The Worst “Christians” in the World

A couple of years ago the BBC aired a television documentary about Fred Phelps and Westboro Baptist (the “God Hates Fags” church). The documentary, The Most Hated Family in America, follows the BBC’s Louis Thoreaux as he spends time in Topeka with the Phelps. I watched it for the first time yesterday, and experienced the most anger and disgust I’ve ever felt towards people who supposedly worship the same God of the same religion and Bible as I do. I was thinking that if these people are Christians and are going to be in heaven one day, I don’t know if I want to be there with them. It’s a HIGHLY disturbing and maddening film for anyone to watch, but perhaps especially frightful for anyone who cares about Christianity and hates to see it be expressed in such a thoroughly skewed, unbiblical, self-serving manner. 
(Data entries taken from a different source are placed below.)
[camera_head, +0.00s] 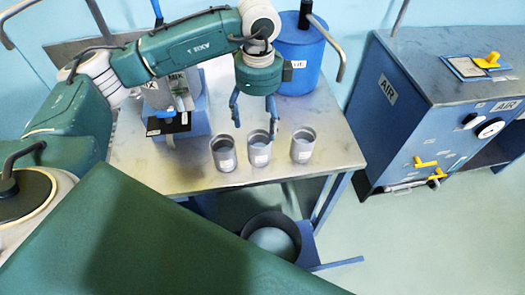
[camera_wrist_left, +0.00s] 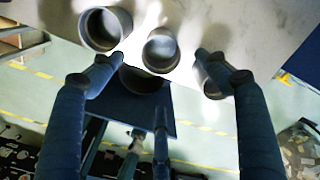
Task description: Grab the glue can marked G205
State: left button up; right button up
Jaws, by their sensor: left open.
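Three grey open-topped cans stand upright in a row near the table's front edge: a left can (camera_head: 223,154), a middle can (camera_head: 259,149) and a right can (camera_head: 303,146). Each has a small white label too small to read, so I cannot tell which is G205. My left gripper (camera_head: 255,128) is open and empty, pointing down above and just behind the left and middle cans. In the left wrist view its fingers (camera_wrist_left: 157,61) spread on either side of one can (camera_wrist_left: 161,50). Another can (camera_wrist_left: 105,28) lies to the left, and a third (camera_wrist_left: 210,75) is partly hidden by the right finger.
A blue drum (camera_head: 300,62) stands at the back of the metal table (camera_head: 330,163). A blue-grey MIX machine (camera_head: 180,118) stands left of the cans. A dark round bin (camera_head: 271,238) sits below the front edge. A blue AIR cabinet (camera_head: 430,120) stands right, across a floor gap.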

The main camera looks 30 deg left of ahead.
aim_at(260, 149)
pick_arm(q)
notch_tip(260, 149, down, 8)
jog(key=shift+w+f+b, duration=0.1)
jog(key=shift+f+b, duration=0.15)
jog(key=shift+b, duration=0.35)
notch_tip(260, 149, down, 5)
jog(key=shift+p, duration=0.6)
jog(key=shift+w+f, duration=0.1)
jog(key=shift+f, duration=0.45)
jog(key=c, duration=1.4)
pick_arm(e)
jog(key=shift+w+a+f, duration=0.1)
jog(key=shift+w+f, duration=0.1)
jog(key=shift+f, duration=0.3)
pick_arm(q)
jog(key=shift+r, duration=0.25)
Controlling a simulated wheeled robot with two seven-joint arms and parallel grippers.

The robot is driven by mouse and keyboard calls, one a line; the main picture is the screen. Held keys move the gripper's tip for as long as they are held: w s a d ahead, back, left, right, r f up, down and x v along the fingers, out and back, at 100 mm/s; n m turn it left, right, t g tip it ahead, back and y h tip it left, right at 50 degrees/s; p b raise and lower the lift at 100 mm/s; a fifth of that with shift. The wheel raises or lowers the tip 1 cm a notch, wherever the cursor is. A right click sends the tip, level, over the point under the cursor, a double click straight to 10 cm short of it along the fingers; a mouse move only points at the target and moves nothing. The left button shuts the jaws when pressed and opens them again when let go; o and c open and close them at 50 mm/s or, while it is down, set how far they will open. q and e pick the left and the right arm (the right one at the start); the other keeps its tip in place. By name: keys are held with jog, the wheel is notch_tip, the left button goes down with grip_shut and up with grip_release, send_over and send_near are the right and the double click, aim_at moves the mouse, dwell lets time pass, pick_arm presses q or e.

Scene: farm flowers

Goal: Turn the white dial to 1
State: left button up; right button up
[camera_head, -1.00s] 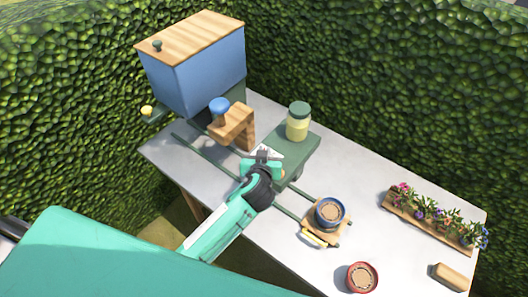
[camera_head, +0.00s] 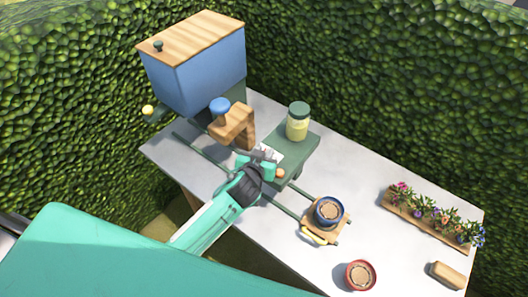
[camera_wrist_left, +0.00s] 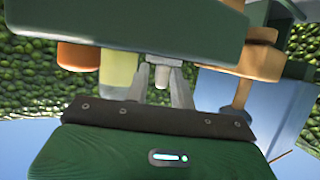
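The white dial (camera_wrist_left: 163,65) is a small pale knob on the green block, seen between my left gripper's fingers in the left wrist view. The green block (camera_head: 298,150) stands mid-table in the head view with a white marked panel (camera_head: 270,152) on it. My left gripper (camera_head: 265,158) is at the panel and hides the dial there. In the left wrist view its two grey fingers (camera_wrist_left: 163,85) are apart, one on each side of the dial. I cannot tell whether they touch it. The number the dial points to is hidden. My right gripper is not in view.
A jar (camera_head: 298,122) with a green lid stands on the block. A blue hopper (camera_head: 200,75) and wooden spout (camera_head: 232,127) are to the left. A blue pot (camera_head: 329,212), red pot (camera_head: 361,275) and flower planter (camera_head: 430,218) are to the right. An orange knob (camera_head: 280,174) is beside the gripper.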

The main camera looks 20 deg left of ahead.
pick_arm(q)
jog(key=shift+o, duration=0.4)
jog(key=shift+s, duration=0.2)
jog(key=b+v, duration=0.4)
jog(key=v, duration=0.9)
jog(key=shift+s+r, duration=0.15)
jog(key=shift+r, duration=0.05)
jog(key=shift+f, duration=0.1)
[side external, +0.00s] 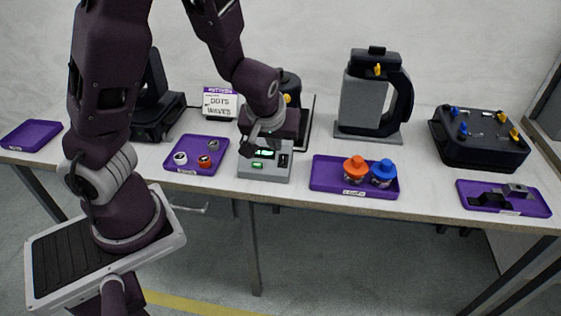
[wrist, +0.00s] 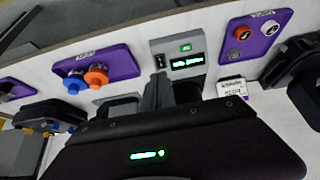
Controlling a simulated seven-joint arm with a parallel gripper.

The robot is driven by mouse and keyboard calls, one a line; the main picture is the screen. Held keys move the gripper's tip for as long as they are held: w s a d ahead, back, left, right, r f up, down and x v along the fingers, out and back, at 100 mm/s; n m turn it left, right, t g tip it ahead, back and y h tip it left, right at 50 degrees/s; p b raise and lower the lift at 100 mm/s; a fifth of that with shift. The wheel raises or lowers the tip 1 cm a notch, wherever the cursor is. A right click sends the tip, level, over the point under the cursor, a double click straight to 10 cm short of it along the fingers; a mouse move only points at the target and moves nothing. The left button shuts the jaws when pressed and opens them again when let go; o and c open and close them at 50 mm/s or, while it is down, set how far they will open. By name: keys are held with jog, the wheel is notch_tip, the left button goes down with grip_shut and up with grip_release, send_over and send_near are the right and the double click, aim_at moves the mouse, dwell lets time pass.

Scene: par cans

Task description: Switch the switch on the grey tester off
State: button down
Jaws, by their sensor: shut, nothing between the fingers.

Some of the questions I asked myself after watching this: Why does God allow such crazy, fringe, ungodly people to be such a public face of the Christian church? Are these people actually Christians and is God using them in some purpose I don’t understand? If so, how can I blame anyone for not wanting to believe in this God? Is there any way we can shut down this church and silence the “God hates fags!” voice in a loving, nonviolent way? Why do the 30 people at Westboro Baptist get to do so much damage to the worldwide image of Christianity? What can the other billion of us Christians in the world do to counteract this?

I’ve been critical in recent years of the trend of Christians saying things like “I love Jesus but hate Christians” or “Lord, save us from your followers,” or similar variations on this “Christians are annoying but Jesus is cool” idea. But when there are people like the Phelps clan in Topeka who are masquerading as Christians and dragging that name in the filthiest kind of mud, I can’t help but understand why so many within the church are frantically trying to distance themselves from the designation.

Still, I think it’s wrong to get too worked up and worried by these sorts of people. That the Phelps—such a tiny anomaly of Christianity—could stir such a frustrated, stressed-out reaction in me ultimately indicates that I need to have a stronger faith. Not faith that I’m right and they’re wrong, but that God—above all earthly things—has a purpose and it will prevail, regardless of whatever stupid things people say or do in his name.

Christians today need to have confidence not in their own cultural dogmas or prophetic/martyrdom complexes (as in the Phelps’ insistence that God only smiles upon them and hates everyone else)—but rather confidence in Christ and his transforming, world-altering gospel. Contrary to what the Phelps might think, the Christian gospel is a hopeful message for the world and is about love rather than hate and grace rather than legalistic obsessing about the keeping of Mosaic laws.

Sure, there are unrepentant sinners. And yes, there is the wrath of God. But it’s God who will exact that wrath and doll out judgment as he sees fit. As Christians we should focus on thanking God, worshipping him and being imitators of Christ—which means loving and serving the world unconditionally and spreading a message of resurrection hope.

I don’t know what Bible Phelps reads or what God Westboro Baptist worships, but I’m not going to worry too much about it. They can call themselves Christians (even though they aren’t living Christianly) all they want; It won’t change the truth of who Christ actually was and what he actually said and did.